Laura Marling: A Creature I Don’t Know

Laura Marling sings in a clear, expressive voice that swoops birdlike from a dusky croon to a wry sing-speak. “The Muse,” which opens her third album, the adventurous A Creature I Don’t Know, may be the best showcase yet for that impressive vocal range: She sings most lines forcefully, exerting herself over the full folk accompaniment, then sings-speaks the last line of each stanza—more like an actor than a musician. It’s a simple, yet powerful technique, one that adds drama to the song and gives this 21-year-old artist a presence and authority that may belie her age.
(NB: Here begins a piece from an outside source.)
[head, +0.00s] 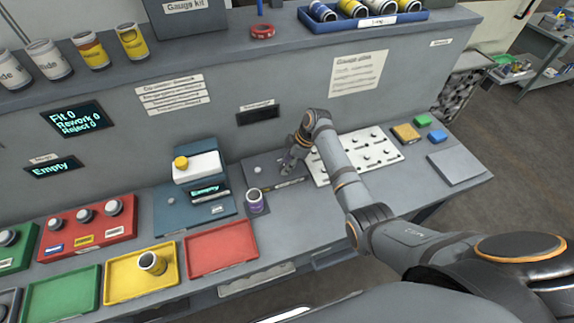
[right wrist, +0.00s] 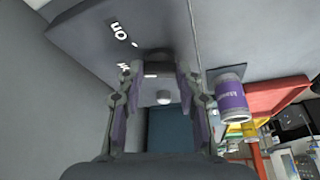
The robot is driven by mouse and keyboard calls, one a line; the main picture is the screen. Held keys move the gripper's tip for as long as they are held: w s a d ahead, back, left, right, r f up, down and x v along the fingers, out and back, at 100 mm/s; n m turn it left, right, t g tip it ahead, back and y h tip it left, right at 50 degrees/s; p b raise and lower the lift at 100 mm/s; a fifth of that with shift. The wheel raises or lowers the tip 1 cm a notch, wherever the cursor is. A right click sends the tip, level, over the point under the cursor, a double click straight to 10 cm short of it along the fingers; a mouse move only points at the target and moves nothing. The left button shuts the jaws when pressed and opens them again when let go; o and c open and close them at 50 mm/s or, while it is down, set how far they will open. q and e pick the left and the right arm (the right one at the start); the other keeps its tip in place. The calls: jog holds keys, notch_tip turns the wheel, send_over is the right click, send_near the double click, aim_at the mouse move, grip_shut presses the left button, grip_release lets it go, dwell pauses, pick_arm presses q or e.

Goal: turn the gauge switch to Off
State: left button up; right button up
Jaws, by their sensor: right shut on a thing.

For five years, Marling has been a mainstay on the London folk scene that produced Mumford & Sons and Noah & the Whale, yet unlike her compatriots, she’s much more interested in British folk sounds than in American folk idioms. Over three albums in four years, she has developed a sound that rightly bears comparison to Sandy Denny, Fairport Convention and John Martyn. She seemingly has no desire, however, simply to re-create a moment in pop history, but instead employs the deeper recesses of her record collection to comment on herself in the present. Marling is a confessional singer-songwriter, but there’s so much care and attention given to her lyrics and music that she never comes across as self-absorbed or driven by exhibitionist motives.